L’expression poétique et sa transmission dans les cultures occitane et amazighe (Agadir, Maroc)
Faculté des Langues, des Arts et des Sciences Humaines (CUAM)
Université Ibn Zohr - Agadir
Colloque international
« L’expression poétique et sa transmission dans les cultures occitane et amazighe »
Agadir, les 13 et 14 novembre 2025
Coordination : Marie-Anne CHÂTEAUREYNAUD, Tijani SAADANI et Zahra TAIFOUR
L’activité poétique est une pratique inhérente à la vie culturelle de toute communauté ou société. Elle se base sur le travail de la langue pour répondre aux besoins de la collectivité, notamment le besoin esthétique et cohésif. Tous les peuples ont une utilisation particulière du langage qui correspond à ce qui est communément appelé « poésie » (Jean-Louis Joubert, 2006). En matière d’expression poétique, les mots sont porteurs de significations particulières et vecteurs d’un pouvoir enchanteur qui n’est pas sans effet sur l’auditoire. Pour les langues en usage dans des contextes socio-culturels peu favorables, l’expression poétique n’est pas une simple activité créatrice soucieuse de sa valeur esthétique, elle est le facteur de la survie de la langue qu’elle emploie et de la transmission des valeurs culturelles. C’est le cas de la poésie occitane et de la poésie amazighe qui appartiennent à deux aires géographiques différentes et se distinguent par leurs prosodies singulières.

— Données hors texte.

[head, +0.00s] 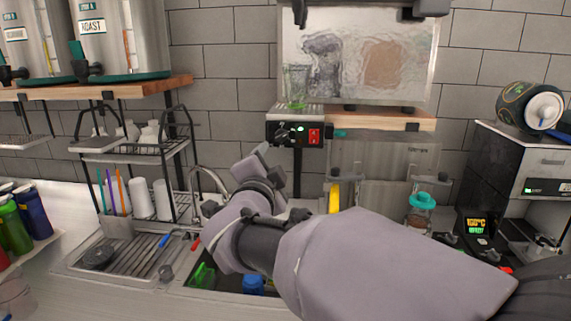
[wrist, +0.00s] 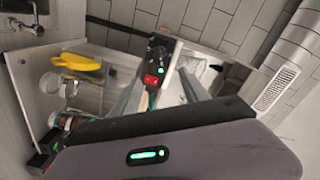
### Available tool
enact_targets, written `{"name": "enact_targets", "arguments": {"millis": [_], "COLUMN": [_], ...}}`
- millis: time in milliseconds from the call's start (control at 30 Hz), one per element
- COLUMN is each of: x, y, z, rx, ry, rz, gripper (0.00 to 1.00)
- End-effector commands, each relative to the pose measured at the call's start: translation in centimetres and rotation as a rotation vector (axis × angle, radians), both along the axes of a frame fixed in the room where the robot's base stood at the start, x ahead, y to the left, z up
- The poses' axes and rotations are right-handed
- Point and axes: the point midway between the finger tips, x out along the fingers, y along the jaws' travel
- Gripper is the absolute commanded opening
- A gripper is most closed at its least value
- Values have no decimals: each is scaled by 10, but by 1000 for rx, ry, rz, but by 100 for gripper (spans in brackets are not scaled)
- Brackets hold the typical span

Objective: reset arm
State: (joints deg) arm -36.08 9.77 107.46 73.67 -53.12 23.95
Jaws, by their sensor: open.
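My arm reaches in from the lower right in the head view, with my gripper (head: 262,160) raised above the sink area, in front of the wall shelf and below left of the control box. In the wrist view my gripper (wrist: 160,88) shows two grey fingers spread apart with nothing held between them. The cup sealer's dark control box (head: 295,131) has a red switch and a green light; it also shows in the wrist view (wrist: 155,70) beyond the fingers. A greenish clear cup (head: 295,88) stands on top of it. My gripper appears apart from both.
A dish rack with white cups (head: 141,198) stands at left beside the sink (head: 215,280). Dark and green bottles (head: 22,222) are at far left. A jar with a teal lid (head: 419,212) and a black-and-white machine (head: 520,165) stand at right. A wooden shelf (head: 380,121) hangs behind.

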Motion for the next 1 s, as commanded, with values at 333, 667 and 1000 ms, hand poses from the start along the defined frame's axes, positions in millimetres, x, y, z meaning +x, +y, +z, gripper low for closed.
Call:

La poésie occitane s'étend sur plus de mille ans, depuis le Moyen Âge jusqu'à l'époque contemporaine. Au Moyen âge, considéré comme l’âge d’or, c’est en particulier avec l’avènement de la fin amor (amour courtois) que s’illustre la poésie de langue d’oc. De Guilhèm IX d’Aquitaine (XIe siècle.) jusqu’à Raimon de Cornet XIVe siècle., environ 350 troubadours et troubairitz composent poèmes et musique. Accueillis et révérés dans de nombreuses cours européennes, les troubadours font rayonner l’occitan, qui est alors une langue vernaculaire, mais aussi juridique et poétique. Cette poésie médiévale continue ensuite d’irriguer la création moderne et contemporaine, elle constitue une source à laquelle reviennent, sans cesse, les poètes de siècles suivants.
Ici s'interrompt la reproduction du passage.